Start by using \(\displaystyle \displaystyle y=\sum_{n=0}^{\infty}c_{n}x^{n+r}\)
. Now, find y' and y'' by taking the first and second derivatives of y above.
Sub these into your DE to get it in terms of series.
Solving using series can be rather tedious but effective method for solving.
The idea is to get your powers of x the same. That is, the series should have the same starting point.
Doing the above gives us:
\(\displaystyle \displaystyle \sum_{n=0}^{\infty}c_{n}(n+r)(n+r-1)x^{n+r}+6\)\(\displaystyle \displaystyle\sum_{n=0}^{\infty}c_{n}(n+r)x^{n+r}+\sum_{n=0}^{\infty}c_{n}x^{n+r+2}+6\sum_{n=0}^{\infty}c_{n}x^{n+r}=0\)
\(\displaystyle \displaystyle x^{r}\left[\sum_{n=0}^{\infty}\left[(n+r)(n+r-1)+6(n+r)+6\right]c_{n}x_{n}+\sum_{n=0}c_{n}x^{n+2}\right]=0\)
Now, let \(\displaystyle k=n, \;\ k=n+2\)

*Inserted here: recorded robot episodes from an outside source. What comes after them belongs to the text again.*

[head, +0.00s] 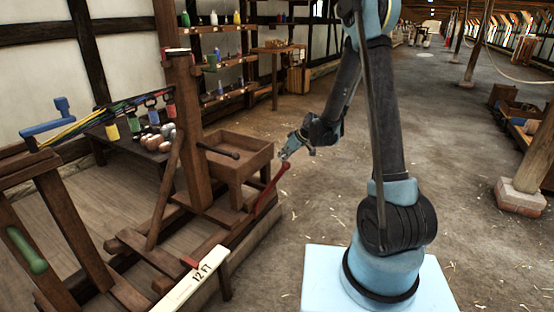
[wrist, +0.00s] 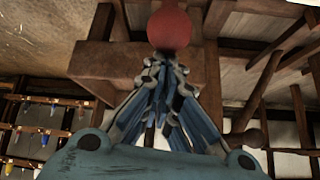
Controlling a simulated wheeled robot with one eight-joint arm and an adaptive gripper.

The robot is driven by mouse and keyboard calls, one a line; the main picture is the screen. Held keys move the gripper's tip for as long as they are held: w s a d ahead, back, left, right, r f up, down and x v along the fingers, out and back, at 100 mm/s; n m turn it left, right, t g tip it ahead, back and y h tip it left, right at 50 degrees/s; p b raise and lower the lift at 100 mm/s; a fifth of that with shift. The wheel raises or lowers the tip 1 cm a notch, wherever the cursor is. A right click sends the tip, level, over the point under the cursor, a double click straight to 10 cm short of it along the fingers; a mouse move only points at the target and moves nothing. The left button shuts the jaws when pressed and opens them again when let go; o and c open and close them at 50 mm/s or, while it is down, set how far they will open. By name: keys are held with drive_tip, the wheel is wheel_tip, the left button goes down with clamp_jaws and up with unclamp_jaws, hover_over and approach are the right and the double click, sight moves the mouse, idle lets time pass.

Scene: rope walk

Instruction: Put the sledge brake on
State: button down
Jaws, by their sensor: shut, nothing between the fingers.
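A red lever (head: 270,192), which looks like the sledge brake, leans up and to the right beside the wooden sledge frame (head: 215,212). Its top end is just below my gripper (head: 284,153) in the head view. In the wrist view a round red knob (wrist: 169,29) is just beyond the tips of my gripper (wrist: 163,72). The fingers are together and empty. I cannot tell whether the tips touch the knob. The lower end of the lever is close against the frame's wooden base.
A wooden box (head: 238,158) on the frame stands left of the lever, with a dark handle (head: 218,151) by it. A white board marked "12 FT" (head: 194,281) lies in front. The floor (head: 300,215) right of the frame is clear.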

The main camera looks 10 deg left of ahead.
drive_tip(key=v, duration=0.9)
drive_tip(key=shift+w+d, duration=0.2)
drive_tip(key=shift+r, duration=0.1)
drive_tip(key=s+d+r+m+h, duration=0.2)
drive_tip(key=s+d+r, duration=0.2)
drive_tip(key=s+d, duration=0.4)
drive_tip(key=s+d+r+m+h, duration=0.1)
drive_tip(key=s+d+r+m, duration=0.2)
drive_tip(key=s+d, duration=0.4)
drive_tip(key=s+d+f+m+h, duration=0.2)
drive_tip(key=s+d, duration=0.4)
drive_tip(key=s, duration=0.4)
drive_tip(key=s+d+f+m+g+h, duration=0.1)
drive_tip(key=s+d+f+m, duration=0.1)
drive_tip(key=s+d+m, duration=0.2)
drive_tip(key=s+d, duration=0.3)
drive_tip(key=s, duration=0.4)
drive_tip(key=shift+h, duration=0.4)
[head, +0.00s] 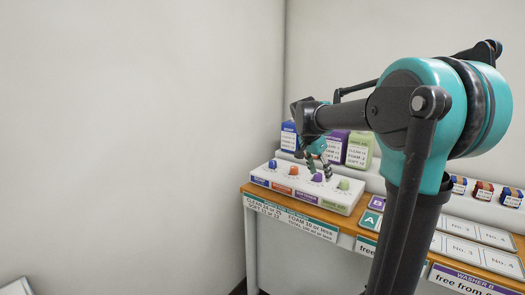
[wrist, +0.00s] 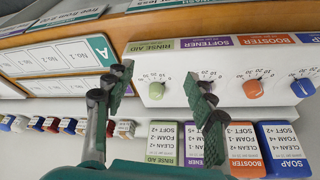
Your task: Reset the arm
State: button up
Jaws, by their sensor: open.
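My gripper (head: 318,164) is open and empty at the end of my arm, which reaches over the bench from the right. Its fingers hang over a white dosing panel (head: 330,200) with a blue knob (head: 272,164), an orange knob (head: 293,170), a purple knob (head: 317,177) and a green knob (head: 343,184). In the wrist view the two fingers (wrist: 163,82) are spread wide. The green knob (wrist: 156,90) shows between them. The right finger covers most of the purple knob. I cannot tell whether a finger touches the panel.
Labelled boxes, among them a blue box (wrist: 284,145) and an orange box (wrist: 244,150), stand behind the panel. Small coloured blocks (head: 483,190) sit on a shelf at right. Numbered cards (head: 497,262) lie on the wooden bench (head: 345,222). Pale walls rise at left and behind.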

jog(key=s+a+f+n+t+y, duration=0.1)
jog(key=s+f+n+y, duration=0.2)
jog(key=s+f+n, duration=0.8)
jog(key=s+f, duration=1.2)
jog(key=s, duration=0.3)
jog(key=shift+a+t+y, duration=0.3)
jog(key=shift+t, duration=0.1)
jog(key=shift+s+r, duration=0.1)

\(\displaystyle \displaystyle x^{r}\left[\sum_{k=0}^{\infty}\left[(k+r)(k+r-1)+6(k+r)+6\right]c_{k}x^{k}+\sum_{k=2}^{\infty}c_{k-2}x^{k}\right]=0\)
There's a start. Now, on the first sum, write out k=0 and k=1 so the indices are the same on the sums.